------ Task input ------

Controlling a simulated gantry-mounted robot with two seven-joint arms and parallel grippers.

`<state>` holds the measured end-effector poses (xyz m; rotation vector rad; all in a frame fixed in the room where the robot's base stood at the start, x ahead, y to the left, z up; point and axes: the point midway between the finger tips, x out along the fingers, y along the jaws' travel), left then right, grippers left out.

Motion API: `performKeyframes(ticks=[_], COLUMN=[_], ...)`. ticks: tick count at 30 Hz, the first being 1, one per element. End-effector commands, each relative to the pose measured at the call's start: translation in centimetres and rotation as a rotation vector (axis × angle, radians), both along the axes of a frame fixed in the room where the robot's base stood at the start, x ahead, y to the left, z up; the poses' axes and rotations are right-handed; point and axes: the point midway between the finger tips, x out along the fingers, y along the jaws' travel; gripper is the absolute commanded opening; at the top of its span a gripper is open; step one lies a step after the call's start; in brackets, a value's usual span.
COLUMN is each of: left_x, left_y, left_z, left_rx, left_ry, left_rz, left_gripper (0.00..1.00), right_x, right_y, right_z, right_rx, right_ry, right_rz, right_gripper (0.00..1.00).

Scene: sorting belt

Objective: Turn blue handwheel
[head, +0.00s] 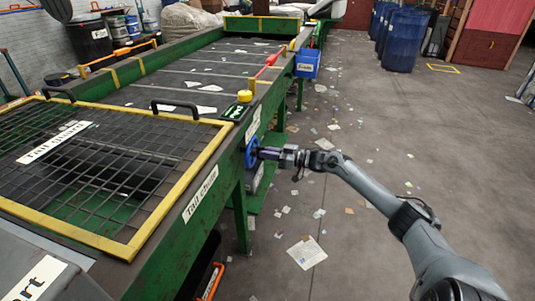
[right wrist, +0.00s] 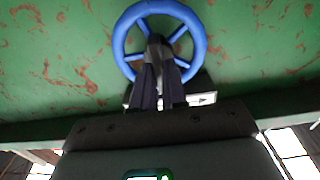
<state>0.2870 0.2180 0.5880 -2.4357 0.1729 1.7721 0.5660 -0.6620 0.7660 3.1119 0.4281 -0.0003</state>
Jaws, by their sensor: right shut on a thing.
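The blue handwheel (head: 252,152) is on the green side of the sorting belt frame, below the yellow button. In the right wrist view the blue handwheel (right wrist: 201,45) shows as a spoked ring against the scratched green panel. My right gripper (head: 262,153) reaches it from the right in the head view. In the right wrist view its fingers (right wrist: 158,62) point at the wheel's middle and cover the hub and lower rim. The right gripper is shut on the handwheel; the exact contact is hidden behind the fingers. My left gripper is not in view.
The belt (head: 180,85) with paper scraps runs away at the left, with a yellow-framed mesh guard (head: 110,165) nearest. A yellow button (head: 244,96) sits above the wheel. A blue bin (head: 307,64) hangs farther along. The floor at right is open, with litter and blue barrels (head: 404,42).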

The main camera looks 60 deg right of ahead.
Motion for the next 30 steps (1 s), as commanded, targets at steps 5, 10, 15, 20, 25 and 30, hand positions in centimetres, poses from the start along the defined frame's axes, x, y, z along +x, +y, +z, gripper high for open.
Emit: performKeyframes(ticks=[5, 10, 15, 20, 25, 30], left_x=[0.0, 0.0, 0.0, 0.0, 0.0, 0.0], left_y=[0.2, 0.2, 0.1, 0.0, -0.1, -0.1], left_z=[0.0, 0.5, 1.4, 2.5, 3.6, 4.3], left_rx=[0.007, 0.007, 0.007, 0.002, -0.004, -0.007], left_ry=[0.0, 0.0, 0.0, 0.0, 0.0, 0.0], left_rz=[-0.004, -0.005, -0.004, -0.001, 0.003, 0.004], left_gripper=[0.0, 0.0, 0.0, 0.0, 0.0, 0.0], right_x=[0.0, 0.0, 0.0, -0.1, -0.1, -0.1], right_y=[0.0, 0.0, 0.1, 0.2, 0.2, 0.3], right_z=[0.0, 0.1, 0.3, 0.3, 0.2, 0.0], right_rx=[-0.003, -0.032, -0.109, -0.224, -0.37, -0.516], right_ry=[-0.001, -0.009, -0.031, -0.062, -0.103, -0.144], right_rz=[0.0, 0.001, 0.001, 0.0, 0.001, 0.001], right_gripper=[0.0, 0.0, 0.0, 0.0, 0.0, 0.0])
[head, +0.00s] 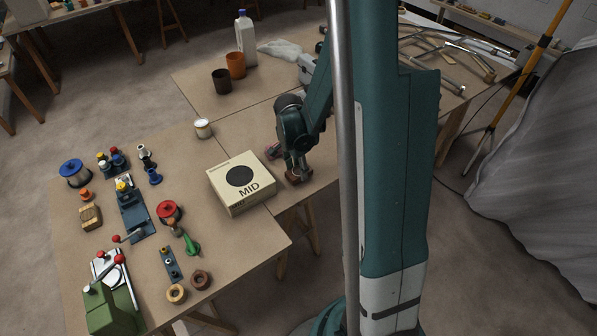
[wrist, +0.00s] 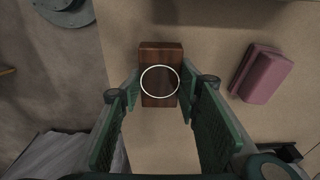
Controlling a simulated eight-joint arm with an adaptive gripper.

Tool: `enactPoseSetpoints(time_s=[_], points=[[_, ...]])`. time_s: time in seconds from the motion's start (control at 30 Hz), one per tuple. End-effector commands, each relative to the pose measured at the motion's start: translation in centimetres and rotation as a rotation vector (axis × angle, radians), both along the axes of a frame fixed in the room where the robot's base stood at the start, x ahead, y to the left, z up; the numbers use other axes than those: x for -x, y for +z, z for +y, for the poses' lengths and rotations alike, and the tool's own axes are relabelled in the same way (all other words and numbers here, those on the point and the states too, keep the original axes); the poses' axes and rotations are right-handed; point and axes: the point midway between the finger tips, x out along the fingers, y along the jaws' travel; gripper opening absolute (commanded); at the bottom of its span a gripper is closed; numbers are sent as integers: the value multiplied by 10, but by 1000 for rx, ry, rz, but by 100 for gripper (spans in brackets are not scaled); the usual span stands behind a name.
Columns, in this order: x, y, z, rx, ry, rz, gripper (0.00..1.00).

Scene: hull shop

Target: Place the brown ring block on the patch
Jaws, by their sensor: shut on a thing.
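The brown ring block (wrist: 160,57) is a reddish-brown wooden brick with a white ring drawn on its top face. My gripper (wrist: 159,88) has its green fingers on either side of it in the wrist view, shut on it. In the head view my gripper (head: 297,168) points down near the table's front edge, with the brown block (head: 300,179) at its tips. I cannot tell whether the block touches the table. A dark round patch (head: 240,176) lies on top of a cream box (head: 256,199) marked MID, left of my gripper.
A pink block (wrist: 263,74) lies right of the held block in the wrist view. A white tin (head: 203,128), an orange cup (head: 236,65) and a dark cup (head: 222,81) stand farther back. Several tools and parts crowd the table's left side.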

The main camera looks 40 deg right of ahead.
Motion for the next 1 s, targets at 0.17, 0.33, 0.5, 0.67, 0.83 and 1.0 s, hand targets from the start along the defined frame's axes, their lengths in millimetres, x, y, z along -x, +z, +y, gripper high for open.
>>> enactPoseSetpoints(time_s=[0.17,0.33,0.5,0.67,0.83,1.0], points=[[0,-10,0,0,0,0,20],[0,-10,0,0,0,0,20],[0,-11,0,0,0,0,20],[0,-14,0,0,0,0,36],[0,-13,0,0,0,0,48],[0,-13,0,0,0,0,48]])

------

◆ The problem ◆
Locate the word "camera" in the records and collect each line it appears in.

◆ Completed task ◆
The main camera looks 60 deg right of ahead.
The main camera looks 40 deg right of ahead.

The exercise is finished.